I’m in Los Angeles in the middle of a visit to the Otis College of Art and Design this week to give a presentation at the Otis Book It Symposium and do some teaching. I gave a talk on the structural changes that take place between early concept drawings and final books. In gearing up for this talk, I’ve been looking back on old notes and sketches, finding images of mockups and revisiting old books. And what can you do but share this kind of stuff on your blog? So here we go.
I designed, printed and bound Point of View in 2008 as my thesis project for my masters degree from the University of Alabama Book Arts program. Initially envisioned as a dissection of different portions of a room, it became a rotating investigation of one position and moment in time. Four views of groupings of people from one spot are dissectable by peeling away layers of translucency. You can see a short video paging through this book here.

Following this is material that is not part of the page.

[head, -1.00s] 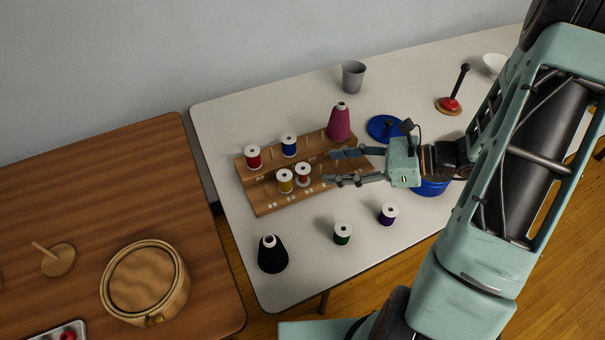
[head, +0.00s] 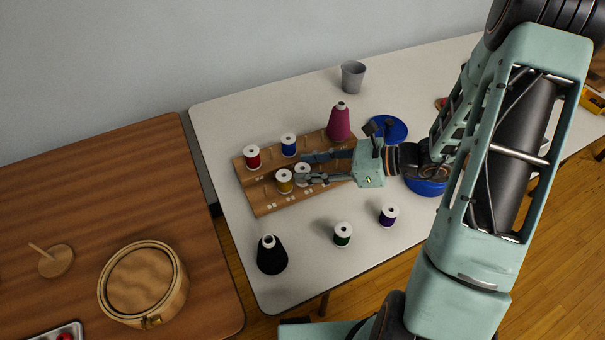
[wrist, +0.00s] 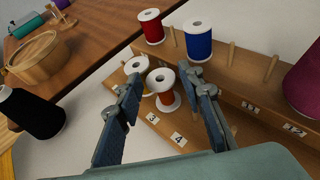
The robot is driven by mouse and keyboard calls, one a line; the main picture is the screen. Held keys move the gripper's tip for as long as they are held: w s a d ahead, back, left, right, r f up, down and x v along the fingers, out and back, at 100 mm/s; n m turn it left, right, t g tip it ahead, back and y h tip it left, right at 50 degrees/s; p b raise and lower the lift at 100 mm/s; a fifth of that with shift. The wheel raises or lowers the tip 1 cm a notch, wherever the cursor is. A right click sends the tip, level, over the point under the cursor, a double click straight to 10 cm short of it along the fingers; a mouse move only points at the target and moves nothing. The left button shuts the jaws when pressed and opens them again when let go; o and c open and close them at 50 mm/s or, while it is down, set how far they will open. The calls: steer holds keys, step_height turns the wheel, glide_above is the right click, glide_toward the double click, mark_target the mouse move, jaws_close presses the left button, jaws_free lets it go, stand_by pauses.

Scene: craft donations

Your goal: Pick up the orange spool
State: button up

Over the course of its design, this book evolved from a rough and unfocused concept into an investigation of our compulsion to imagine the basic relationships of the strangers in our immediate surroundings. The couple (?) in the supermarket, the mother and daughter (?) on the street. Our perception of those connections at any given time can also be a snapshot of our anxieties. I finished the book in the fall of 2008 just after moving to New York State. Two years earlier, the project began with this quick digital sketch:
I initially envisioned the book simply as a dissection of a room. Red rectangles indicated areas that might be dissected in subsequent pages. There was much work to be done.
What to dissect? and how? The core of the book needed to be addressed before I could make any real progress, and so began a long process of drawing and experimenting with text and imagery. Do I retain the scale from page to page or zoom in? Do I dissect inanimate objects or people or both? Do layers of dissection include text? Will the dissections be straightforward and anatomical or reveal unexpected elements? Simultaneous to these fundamental issues issues of content, I needed to determine how to structure the binding of the book to facilitate a dissection. Do I move from page to page in a traditional way, each time revealing something new? Do I lift pages up like a clipboard? Do I employ translucency? Will the book be a codex? An accordion? Or something different altogether?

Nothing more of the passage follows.